• **YOUR TASK**
In the records below, find the line with "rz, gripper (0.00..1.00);" and the line with "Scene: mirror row"; return exactly those lines and every line between them.

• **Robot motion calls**

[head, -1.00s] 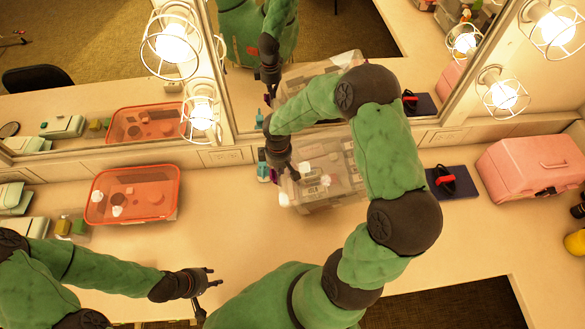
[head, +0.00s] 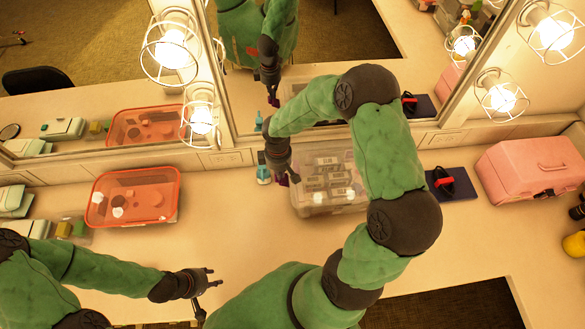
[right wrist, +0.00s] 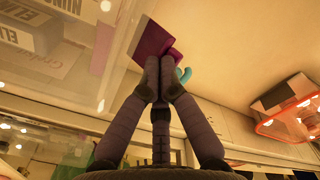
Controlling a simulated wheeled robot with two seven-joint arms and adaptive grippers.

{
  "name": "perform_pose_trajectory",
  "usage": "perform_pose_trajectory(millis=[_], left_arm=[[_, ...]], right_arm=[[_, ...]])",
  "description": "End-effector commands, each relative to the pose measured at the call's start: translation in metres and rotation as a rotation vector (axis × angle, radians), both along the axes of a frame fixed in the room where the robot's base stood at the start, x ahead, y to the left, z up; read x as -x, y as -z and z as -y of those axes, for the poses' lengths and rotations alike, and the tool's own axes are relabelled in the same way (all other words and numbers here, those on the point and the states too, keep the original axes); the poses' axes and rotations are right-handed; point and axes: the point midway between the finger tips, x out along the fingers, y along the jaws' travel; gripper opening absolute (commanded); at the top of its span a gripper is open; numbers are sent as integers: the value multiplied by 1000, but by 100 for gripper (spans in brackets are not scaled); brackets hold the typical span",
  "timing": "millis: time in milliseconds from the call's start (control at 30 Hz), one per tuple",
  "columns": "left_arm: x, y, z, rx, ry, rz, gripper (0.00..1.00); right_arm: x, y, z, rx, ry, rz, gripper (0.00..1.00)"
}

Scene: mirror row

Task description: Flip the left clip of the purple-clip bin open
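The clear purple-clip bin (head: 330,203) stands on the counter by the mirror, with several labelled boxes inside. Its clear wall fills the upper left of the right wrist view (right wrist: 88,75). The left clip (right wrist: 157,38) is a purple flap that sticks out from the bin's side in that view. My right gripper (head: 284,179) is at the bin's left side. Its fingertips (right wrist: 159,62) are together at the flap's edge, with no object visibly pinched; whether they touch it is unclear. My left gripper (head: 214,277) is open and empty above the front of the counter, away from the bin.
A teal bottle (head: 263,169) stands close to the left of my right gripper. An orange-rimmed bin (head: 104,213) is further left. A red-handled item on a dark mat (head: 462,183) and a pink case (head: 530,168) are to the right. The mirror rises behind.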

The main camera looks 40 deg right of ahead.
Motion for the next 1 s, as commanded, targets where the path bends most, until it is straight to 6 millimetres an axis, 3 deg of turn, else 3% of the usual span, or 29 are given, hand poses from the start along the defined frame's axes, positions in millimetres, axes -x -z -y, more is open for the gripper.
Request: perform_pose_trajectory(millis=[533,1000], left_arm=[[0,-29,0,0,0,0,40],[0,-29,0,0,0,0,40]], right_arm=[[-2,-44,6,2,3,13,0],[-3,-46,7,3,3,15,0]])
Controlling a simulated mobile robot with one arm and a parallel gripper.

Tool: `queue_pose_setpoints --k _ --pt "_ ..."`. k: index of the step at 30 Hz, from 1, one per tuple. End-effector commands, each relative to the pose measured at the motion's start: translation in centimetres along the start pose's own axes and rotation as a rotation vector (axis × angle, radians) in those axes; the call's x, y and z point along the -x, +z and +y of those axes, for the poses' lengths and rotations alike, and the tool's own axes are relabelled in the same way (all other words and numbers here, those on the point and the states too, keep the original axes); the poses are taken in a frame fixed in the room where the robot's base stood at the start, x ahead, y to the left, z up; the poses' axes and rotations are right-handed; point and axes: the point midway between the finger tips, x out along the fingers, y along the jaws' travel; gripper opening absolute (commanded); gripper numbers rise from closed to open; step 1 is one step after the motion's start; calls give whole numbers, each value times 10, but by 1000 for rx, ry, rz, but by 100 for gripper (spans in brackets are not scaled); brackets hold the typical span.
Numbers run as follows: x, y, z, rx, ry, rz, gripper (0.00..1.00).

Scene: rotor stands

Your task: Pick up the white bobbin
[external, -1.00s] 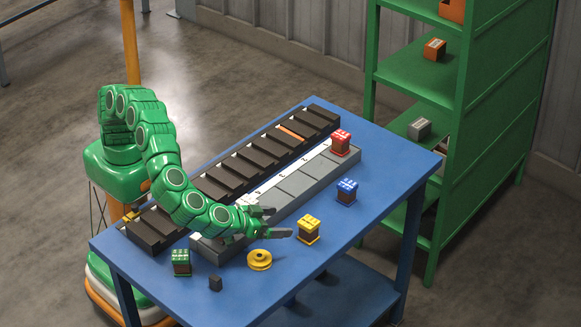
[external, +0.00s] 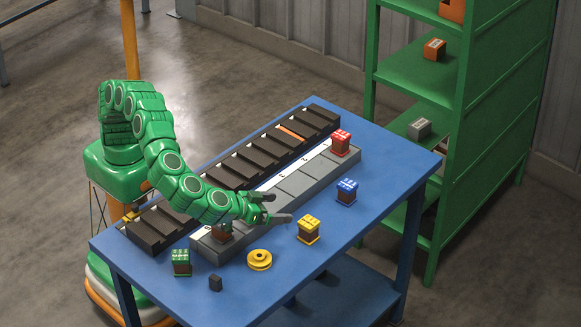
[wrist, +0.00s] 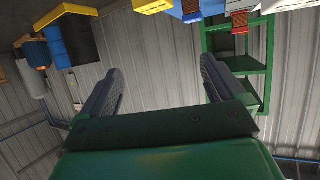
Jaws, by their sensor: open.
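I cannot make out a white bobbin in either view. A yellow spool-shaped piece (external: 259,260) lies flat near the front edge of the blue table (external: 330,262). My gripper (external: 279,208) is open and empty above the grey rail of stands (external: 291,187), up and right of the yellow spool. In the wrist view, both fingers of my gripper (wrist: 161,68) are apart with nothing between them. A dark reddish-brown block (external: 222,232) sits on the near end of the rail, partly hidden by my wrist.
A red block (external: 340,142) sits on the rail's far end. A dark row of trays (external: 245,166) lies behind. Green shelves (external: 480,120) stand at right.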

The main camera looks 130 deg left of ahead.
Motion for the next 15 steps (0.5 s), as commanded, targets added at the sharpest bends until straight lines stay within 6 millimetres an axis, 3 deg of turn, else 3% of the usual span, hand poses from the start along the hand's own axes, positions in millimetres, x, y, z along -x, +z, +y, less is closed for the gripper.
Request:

• **OUTPUT FOR THIS EXERCISE**
  "columns": "left_arm: x, y, z, rx, ry, rz, gripper (0.00..1.00); right_arm: x, y, z, rx, ry, rz, gripper (0.00..1.00)"
}

Scene: mirror row

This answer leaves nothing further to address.